The task — Below are the records; locate each line with the word "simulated" and copy it.

(Rows from a robot dataset)
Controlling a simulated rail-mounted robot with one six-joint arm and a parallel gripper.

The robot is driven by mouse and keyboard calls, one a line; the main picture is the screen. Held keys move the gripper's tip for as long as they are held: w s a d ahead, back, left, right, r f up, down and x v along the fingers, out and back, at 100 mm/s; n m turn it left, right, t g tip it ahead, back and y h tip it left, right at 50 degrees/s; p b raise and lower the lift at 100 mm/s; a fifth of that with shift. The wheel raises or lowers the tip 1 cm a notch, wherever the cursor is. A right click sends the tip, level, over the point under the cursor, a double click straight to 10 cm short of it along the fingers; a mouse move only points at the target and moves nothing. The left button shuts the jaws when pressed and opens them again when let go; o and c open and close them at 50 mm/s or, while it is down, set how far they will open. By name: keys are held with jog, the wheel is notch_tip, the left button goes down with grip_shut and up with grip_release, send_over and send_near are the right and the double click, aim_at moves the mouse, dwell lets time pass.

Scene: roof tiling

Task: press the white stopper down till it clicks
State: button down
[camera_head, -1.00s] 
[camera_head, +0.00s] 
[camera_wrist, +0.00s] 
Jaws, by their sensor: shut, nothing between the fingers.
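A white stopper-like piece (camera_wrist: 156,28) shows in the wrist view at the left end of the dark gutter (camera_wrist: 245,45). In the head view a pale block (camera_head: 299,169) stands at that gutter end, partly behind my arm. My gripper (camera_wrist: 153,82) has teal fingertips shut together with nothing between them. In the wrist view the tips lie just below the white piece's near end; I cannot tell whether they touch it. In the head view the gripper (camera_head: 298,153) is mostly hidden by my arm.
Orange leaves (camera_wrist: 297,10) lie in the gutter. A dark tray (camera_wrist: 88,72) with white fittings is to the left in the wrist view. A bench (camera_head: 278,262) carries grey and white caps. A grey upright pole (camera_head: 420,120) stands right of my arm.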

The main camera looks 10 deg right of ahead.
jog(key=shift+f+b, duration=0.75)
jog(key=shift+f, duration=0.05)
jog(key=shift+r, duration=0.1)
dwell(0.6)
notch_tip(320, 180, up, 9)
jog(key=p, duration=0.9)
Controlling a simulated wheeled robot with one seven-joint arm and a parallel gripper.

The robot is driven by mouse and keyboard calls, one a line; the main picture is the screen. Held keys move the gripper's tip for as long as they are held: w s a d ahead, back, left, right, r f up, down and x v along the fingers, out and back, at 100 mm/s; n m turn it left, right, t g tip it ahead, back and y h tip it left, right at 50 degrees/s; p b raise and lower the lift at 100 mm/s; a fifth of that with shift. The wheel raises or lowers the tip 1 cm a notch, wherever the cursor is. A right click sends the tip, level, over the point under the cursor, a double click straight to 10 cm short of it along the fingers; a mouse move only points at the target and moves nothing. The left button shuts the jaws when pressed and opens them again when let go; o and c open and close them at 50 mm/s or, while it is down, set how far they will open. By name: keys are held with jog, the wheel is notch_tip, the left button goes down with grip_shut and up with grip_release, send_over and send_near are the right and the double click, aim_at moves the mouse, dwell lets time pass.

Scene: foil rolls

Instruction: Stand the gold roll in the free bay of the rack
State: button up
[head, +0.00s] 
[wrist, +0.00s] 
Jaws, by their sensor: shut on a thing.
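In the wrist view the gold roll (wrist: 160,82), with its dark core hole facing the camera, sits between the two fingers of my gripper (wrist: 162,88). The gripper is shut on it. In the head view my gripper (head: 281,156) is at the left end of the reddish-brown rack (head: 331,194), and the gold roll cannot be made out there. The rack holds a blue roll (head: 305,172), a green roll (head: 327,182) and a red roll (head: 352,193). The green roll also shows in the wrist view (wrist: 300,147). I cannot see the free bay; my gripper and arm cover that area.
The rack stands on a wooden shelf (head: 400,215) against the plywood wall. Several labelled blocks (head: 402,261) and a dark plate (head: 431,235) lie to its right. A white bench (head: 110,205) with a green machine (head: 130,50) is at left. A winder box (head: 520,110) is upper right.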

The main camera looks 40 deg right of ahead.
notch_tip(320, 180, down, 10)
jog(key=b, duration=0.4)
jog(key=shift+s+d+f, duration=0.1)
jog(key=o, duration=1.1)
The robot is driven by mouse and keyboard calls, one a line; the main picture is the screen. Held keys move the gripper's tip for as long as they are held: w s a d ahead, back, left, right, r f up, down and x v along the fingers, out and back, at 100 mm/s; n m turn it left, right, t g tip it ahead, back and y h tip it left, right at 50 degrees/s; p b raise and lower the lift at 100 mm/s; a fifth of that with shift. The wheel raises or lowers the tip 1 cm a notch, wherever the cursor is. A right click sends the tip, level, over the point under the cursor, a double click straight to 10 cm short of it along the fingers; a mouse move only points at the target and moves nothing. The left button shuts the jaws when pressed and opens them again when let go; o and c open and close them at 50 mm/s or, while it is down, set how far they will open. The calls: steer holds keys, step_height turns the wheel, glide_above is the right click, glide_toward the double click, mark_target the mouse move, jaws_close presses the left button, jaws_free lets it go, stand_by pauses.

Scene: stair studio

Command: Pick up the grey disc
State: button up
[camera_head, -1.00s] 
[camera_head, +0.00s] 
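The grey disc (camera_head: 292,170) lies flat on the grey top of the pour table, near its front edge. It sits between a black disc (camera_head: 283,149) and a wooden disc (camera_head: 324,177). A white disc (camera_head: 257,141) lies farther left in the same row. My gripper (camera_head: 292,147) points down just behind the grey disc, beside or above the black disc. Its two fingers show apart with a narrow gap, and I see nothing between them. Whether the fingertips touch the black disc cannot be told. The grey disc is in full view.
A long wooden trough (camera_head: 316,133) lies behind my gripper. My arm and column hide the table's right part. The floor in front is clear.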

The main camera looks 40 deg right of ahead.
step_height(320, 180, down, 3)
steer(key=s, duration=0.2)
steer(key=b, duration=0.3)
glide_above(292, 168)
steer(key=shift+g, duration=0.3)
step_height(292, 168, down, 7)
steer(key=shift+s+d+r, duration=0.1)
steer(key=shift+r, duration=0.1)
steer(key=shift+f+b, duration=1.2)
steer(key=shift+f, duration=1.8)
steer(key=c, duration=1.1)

Response —
Controlling a simulated rail-mounted robot with one six-joint arm and a parallel gripper.
Controlling a simulated wheeled robot with one seven-joint arm and a parallel gripper.

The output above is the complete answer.